§ **Written problem**
Give again, exactly as written, the lines of the records below from the line with "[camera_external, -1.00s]" to the line with "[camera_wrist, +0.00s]". Both end lines count; pictures do not.

Rows from a robot dataset
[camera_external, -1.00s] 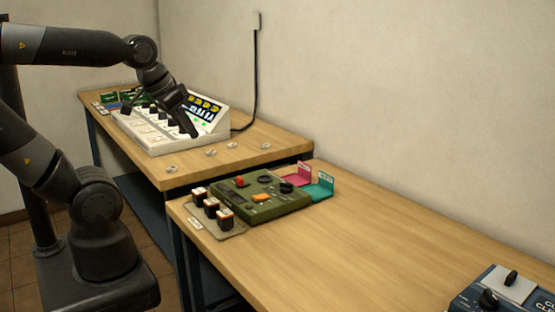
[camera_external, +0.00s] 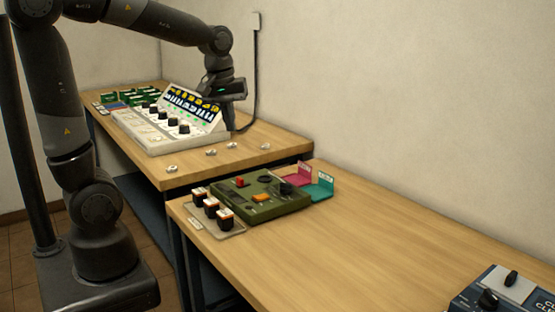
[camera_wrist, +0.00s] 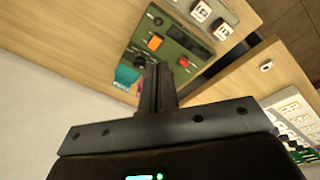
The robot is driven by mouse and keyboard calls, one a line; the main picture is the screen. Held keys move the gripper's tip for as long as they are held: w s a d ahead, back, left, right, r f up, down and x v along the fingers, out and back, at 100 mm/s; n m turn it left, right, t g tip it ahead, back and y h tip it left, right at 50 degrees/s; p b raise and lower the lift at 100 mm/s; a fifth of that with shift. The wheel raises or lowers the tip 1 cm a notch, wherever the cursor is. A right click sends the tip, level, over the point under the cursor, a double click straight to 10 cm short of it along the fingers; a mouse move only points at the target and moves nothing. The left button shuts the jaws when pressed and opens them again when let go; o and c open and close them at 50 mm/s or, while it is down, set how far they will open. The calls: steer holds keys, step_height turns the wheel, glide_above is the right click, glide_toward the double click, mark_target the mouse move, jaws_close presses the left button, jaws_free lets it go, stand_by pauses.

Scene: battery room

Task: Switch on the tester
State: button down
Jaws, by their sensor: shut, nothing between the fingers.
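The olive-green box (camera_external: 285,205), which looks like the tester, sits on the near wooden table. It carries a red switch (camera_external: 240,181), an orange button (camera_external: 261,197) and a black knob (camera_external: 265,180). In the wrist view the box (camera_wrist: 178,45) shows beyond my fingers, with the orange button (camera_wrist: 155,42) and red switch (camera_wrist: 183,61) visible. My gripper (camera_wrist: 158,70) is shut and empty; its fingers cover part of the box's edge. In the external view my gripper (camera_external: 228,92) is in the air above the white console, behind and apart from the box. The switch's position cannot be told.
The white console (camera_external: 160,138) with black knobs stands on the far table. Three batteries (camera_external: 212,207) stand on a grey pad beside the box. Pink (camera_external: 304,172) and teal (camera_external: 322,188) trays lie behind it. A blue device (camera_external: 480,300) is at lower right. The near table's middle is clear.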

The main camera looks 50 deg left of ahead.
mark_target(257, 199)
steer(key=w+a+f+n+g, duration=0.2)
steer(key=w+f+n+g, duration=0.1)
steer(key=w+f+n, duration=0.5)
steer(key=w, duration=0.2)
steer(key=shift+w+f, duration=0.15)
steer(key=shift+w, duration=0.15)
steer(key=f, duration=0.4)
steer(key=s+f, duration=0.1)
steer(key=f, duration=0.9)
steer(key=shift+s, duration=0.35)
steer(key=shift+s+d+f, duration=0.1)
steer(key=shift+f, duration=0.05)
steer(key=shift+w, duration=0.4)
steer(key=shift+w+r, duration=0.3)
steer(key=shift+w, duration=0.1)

* * *

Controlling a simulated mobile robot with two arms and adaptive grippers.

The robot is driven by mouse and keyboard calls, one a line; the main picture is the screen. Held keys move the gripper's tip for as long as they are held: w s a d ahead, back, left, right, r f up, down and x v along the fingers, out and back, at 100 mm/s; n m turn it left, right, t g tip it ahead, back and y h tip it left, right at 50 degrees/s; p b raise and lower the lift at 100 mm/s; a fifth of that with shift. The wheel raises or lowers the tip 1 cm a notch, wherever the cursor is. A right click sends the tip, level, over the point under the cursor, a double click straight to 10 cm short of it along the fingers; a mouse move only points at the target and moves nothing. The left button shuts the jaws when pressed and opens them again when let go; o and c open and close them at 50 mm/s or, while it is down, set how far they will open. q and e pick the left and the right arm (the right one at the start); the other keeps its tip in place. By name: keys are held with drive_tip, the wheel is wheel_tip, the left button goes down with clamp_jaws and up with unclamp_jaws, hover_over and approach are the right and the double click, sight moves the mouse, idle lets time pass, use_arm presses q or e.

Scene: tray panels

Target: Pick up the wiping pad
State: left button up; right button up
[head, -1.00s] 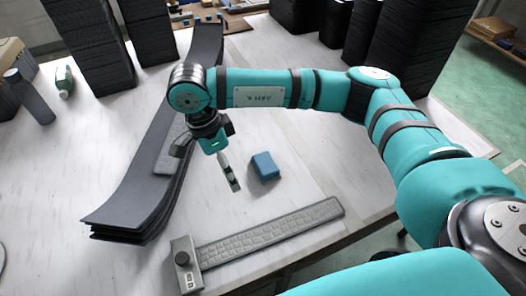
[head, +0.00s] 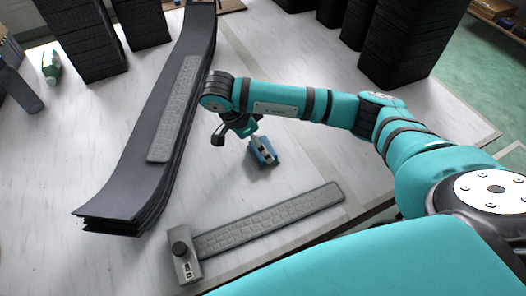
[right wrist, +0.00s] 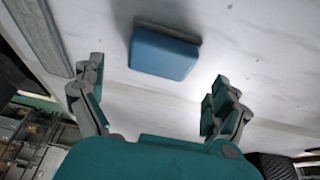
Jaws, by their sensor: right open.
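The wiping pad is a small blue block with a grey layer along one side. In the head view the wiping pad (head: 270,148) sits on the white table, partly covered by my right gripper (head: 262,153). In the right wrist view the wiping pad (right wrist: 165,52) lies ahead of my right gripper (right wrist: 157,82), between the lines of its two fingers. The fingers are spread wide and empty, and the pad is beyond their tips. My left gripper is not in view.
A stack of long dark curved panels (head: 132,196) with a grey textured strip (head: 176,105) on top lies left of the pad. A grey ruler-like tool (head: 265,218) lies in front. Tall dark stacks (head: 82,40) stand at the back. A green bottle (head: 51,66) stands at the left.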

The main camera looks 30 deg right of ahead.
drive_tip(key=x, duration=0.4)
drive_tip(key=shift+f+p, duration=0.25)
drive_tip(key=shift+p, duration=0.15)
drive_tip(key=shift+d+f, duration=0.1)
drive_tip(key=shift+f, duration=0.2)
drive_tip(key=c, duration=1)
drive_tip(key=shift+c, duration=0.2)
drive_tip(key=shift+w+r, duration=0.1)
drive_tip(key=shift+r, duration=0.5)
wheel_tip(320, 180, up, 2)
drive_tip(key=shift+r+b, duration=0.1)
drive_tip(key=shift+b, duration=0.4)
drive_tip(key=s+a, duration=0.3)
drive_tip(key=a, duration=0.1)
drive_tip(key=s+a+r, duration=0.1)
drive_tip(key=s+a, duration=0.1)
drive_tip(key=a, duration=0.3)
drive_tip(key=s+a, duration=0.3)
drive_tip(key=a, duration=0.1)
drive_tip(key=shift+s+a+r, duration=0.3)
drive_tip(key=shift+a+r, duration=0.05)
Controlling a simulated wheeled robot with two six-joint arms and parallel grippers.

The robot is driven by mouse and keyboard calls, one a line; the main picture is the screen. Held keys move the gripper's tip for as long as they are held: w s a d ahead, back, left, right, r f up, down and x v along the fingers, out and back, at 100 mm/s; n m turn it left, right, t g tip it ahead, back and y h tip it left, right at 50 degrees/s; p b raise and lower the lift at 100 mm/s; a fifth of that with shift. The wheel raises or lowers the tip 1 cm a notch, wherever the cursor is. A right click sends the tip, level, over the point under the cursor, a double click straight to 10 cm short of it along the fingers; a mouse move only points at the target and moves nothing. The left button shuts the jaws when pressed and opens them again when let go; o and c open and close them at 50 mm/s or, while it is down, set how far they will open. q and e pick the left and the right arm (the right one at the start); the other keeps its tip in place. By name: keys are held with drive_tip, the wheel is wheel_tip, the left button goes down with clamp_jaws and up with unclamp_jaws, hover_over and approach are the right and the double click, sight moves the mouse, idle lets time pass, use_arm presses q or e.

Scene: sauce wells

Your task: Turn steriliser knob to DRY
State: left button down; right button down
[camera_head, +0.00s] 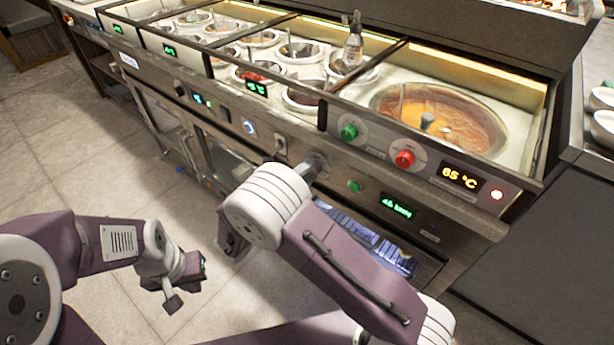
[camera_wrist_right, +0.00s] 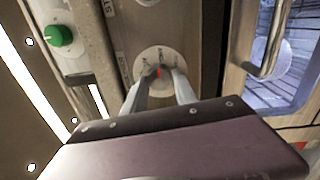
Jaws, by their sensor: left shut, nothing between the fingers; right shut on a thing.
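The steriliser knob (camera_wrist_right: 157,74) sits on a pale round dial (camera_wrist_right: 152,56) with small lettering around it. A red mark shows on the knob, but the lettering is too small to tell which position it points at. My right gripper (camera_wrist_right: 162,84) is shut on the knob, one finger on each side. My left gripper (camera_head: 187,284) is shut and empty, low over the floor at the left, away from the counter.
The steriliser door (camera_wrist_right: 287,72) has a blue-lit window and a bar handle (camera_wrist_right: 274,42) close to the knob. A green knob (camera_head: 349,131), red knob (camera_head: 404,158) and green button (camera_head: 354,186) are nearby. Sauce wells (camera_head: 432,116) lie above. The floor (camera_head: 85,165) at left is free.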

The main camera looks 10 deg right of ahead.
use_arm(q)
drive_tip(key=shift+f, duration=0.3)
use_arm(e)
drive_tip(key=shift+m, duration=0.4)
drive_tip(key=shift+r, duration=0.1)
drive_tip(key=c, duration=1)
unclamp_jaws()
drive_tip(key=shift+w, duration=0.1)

§ **Response to the exercise**
[camera_external, -1.00s] 
[camera_external, +0.00s] 
[camera_wrist, +0.00s] 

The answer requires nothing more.